Je suis très sensible au souvenir flatteur que vous daignez me conserver. Je reçois le diplôme de la Société littéraire de Bruxelles avec reconnoissance. Croyez, monsieur le Baron, que le peu d’instans que j’ai eu le bonheur de passer avec vous, ne s’effacent point de ma mémoire, et que je suis fier d’être le compatriote d’un homme tel que vous.
J’ai l’honneur d’être, Monsieur le Baron, avec la plus parfaite considération, votre affectionné serviteur.

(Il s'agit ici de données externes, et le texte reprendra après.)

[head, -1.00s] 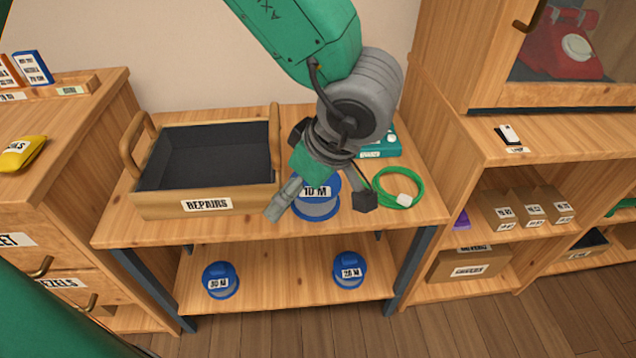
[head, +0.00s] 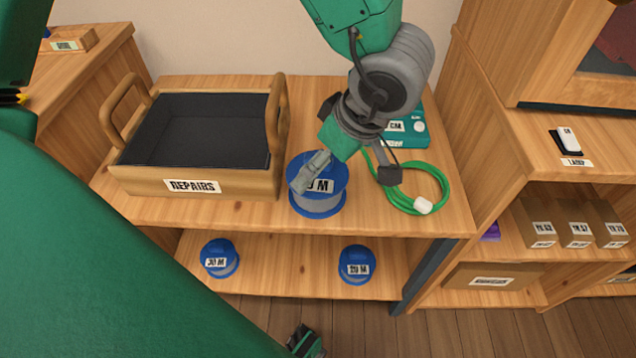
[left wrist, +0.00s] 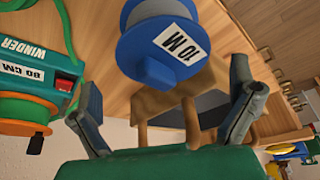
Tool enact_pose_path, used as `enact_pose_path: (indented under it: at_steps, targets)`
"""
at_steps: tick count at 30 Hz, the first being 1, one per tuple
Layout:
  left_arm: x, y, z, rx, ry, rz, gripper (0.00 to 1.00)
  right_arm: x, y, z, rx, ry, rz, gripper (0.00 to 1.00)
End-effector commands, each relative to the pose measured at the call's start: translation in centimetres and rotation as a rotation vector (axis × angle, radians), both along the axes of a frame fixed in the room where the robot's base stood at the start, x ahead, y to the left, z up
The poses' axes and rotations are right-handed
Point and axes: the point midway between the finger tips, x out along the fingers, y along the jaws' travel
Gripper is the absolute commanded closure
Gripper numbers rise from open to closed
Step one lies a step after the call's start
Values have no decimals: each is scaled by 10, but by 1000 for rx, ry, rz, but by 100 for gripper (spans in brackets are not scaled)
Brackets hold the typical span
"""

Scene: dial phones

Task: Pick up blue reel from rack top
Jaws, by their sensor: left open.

à l’Hermitage de J.J. Rousseau à Montmorency, 14 juillet 1811.

Grétry

[Adresse :]
À Monsieur,
Monsieur le Baron de Stassart, préfet du département des Bouches de la Meuse,
à LaHaye.

Voici une lettre écrite de la main d’un Grétry au crépuscule de son existence (1811). Auréolé de gloire - ses opéras restaient les plus joués, de l’Ancienne à la Nouvelle France -, et reconnu par ses pairs, le compositeur cessa pourtant dès 1798 toute écriture musicale pour se consacrer à celle de la « philosophie ». La perte de ses trois filles le meurtrit et, retranché à l’Ermitage de Montmorency, Grétry poursuivit l’écriture de ses Mémoires, Essais et Réflexions jusqu’à sa mort, en 18131. En tous points, le compositeur, qui nourrissait un véritable culte à Jean-Jacques Rousseau, tâchait de marcher dans les pas du philosophe, des thématiques abordées dans ses écrits à son mode de vie reclus. Il aimait d’ailleurs à le rappeler, comme dans la signature de cette lettre.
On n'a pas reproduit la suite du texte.